What to produce
Starting at the line that contains "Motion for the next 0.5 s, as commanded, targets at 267" and stopping at the line that contains "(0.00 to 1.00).", repeat every line exactly, the two end lines included, and nothing else.

Extracted records
--- --- ---
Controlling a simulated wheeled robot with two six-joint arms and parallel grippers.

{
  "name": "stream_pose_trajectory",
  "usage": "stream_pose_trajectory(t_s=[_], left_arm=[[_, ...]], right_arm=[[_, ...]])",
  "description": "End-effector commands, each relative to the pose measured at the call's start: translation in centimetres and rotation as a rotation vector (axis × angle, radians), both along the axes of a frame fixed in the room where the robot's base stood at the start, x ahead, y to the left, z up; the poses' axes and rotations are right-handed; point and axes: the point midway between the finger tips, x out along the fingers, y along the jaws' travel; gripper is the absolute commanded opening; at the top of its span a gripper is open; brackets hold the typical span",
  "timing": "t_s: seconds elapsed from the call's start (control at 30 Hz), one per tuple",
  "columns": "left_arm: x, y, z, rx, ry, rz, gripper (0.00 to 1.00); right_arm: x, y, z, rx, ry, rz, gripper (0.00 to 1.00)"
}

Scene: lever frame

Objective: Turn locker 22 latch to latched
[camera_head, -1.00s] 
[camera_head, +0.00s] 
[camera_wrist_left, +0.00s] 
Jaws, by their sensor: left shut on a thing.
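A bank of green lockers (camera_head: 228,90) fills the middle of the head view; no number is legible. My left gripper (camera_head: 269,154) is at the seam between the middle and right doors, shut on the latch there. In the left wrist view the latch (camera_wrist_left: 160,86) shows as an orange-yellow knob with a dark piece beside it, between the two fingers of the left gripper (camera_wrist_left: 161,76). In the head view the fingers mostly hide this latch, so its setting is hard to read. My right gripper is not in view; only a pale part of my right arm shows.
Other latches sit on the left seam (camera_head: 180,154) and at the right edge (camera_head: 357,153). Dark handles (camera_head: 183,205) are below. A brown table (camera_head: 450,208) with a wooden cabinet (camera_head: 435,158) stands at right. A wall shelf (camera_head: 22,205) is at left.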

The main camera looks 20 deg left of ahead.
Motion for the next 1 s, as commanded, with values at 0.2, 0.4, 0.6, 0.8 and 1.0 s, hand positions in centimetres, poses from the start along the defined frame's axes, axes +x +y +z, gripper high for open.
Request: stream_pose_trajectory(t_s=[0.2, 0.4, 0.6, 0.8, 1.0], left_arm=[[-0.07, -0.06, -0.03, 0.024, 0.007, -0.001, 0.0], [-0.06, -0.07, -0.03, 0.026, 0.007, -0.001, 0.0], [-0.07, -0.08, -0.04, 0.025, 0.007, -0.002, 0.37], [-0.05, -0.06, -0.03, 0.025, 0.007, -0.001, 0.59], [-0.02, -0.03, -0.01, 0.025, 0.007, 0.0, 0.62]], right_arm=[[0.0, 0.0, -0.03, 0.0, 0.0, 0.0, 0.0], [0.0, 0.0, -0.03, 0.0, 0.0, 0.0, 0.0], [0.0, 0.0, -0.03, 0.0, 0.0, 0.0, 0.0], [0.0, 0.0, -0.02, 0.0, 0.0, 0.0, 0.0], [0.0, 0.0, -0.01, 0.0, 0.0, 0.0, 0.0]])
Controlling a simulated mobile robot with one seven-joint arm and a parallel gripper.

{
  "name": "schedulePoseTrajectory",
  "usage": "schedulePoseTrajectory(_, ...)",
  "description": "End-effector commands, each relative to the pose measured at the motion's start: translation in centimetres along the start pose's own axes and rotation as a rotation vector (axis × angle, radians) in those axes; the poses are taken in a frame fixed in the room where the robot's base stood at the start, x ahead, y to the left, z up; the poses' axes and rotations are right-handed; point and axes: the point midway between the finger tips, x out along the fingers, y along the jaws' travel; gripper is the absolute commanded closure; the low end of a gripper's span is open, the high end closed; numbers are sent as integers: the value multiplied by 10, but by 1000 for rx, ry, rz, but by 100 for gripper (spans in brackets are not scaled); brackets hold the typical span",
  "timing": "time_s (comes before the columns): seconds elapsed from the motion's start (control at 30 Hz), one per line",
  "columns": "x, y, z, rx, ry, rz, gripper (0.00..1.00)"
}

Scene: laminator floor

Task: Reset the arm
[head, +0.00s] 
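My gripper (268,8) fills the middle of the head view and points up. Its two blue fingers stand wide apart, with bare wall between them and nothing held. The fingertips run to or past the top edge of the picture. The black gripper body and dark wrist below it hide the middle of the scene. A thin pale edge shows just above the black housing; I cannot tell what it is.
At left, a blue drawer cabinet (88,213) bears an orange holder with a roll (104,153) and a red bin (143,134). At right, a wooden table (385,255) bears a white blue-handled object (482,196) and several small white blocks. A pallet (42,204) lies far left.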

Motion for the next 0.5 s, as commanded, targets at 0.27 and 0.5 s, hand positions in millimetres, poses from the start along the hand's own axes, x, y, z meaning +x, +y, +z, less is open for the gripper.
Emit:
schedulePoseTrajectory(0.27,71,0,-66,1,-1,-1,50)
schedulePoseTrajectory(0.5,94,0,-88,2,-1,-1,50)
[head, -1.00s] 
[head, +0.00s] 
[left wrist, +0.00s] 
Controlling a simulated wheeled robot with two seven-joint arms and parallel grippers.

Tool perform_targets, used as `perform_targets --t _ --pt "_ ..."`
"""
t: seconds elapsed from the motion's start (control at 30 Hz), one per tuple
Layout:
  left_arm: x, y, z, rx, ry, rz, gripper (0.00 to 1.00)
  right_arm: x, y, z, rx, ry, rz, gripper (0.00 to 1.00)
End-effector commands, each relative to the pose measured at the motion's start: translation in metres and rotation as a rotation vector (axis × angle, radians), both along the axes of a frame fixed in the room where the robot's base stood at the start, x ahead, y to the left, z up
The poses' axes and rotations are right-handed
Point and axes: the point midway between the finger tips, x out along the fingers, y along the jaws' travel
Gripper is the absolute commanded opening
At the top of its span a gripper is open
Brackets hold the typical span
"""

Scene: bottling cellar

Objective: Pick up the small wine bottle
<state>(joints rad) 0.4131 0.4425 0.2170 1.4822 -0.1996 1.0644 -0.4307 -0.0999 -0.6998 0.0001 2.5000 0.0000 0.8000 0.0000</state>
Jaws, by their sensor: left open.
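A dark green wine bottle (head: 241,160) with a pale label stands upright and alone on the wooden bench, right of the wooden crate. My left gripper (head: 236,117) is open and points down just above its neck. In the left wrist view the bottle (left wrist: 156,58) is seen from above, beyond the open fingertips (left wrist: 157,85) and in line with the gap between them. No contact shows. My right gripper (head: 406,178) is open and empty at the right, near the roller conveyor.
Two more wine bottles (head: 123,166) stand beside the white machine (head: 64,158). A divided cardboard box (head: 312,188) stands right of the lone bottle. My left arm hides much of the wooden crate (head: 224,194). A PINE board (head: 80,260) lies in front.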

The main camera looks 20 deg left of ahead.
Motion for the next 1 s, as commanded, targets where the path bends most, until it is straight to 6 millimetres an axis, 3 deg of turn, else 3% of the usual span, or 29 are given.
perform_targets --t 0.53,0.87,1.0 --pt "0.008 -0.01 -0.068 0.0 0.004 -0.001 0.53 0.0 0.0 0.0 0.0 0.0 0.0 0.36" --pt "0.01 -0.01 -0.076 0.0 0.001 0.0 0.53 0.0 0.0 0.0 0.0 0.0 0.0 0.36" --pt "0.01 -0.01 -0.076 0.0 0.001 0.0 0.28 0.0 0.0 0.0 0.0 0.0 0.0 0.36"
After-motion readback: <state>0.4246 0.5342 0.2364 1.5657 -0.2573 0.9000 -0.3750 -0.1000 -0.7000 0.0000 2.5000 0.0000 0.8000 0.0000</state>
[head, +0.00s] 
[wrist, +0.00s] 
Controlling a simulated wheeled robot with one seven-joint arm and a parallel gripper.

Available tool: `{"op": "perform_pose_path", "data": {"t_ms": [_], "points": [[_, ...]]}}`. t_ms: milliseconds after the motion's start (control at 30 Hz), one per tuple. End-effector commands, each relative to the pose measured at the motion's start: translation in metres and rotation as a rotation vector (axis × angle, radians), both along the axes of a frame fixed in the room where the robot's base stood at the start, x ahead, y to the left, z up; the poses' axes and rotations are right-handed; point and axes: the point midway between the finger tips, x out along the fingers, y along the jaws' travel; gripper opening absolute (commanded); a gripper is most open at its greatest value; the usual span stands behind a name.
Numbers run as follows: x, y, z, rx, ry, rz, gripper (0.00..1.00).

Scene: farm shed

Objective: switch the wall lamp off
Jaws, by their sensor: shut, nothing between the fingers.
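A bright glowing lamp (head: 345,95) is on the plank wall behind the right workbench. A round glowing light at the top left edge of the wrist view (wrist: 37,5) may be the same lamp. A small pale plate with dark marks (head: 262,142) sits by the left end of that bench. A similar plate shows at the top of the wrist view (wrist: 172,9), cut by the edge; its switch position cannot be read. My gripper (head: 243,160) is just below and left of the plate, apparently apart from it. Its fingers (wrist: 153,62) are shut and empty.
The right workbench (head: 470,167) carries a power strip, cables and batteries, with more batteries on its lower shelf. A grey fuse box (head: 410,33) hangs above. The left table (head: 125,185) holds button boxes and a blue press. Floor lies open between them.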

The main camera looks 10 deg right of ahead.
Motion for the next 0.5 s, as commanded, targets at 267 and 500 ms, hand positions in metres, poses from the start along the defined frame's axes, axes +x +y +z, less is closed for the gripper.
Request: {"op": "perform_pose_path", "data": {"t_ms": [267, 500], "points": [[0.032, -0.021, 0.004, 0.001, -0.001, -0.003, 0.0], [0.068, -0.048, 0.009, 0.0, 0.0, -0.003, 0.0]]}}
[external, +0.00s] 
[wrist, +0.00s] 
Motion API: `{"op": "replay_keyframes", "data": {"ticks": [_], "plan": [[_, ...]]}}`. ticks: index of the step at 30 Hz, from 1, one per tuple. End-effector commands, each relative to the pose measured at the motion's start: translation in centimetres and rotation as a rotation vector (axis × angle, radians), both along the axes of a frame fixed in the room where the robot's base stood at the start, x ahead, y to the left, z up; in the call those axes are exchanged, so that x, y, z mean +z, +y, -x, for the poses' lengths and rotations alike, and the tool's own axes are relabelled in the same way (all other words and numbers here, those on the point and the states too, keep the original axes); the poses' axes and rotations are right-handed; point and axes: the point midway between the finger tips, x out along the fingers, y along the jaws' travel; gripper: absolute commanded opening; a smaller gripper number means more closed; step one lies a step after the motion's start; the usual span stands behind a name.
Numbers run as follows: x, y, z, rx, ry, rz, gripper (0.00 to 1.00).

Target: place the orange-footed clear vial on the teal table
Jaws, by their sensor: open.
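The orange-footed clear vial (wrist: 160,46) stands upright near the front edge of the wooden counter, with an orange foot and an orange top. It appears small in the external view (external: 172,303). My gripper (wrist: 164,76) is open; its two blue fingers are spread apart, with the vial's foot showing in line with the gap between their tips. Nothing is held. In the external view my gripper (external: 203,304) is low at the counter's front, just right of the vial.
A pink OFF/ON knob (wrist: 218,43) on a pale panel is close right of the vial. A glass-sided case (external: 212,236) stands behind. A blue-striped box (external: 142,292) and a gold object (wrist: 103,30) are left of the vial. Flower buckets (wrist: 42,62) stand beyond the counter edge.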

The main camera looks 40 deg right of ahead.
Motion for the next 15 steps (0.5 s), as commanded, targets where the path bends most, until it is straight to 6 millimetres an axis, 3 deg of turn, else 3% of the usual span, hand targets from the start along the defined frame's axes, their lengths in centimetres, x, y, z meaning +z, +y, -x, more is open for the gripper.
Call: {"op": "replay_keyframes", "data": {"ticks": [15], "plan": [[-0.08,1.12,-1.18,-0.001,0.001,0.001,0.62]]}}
--- --- ---
Solution to the exercise
Motion for the next 0.5 s, as commanded, targets at 267 and 500 ms, hand positions in metres, poses from the start along the defined frame's axes, axes +x +y +z, less is closed for the gripper.
Request: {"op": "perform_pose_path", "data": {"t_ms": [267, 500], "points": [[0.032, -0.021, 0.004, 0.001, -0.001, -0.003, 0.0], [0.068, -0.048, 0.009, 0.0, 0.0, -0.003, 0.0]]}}
[external, +0.00s] 
[wrist, +0.00s] 
Motion API: `{"op": "replay_keyframes", "data": {"ticks": [_], "plan": [[_, ...]]}}`. ticks: index of the step at 30 Hz, from 1, one per tuple. End-effector commands, each relative to the pose measured at the motion's start: translation in centimetres and rotation as a rotation vector (axis × angle, radians), both along the axes of a frame fixed in the room where the robot's base stood at the start, x ahead, y to the left, z up; in the call those axes are exchanged, so that x, y, z mean +z, +y, -x, for the poses' lengths and rotations alike, and the tool's own axes are relabelled in the same way (all other words and numbers here, those on the point and the states too, keep the original axes); the poses' axes and rotations are right-handed; point and axes: the point midway between the finger tips, x out along the fingers, y along the jaws' travel; gripper: absolute commanded opening; a smaller gripper number means more closed; step one lies a step after the motion's start; the usual span stands behind a name.
Numbers run as follows: x, y, z, rx, ry, rz, gripper (0.00 to 1.00).

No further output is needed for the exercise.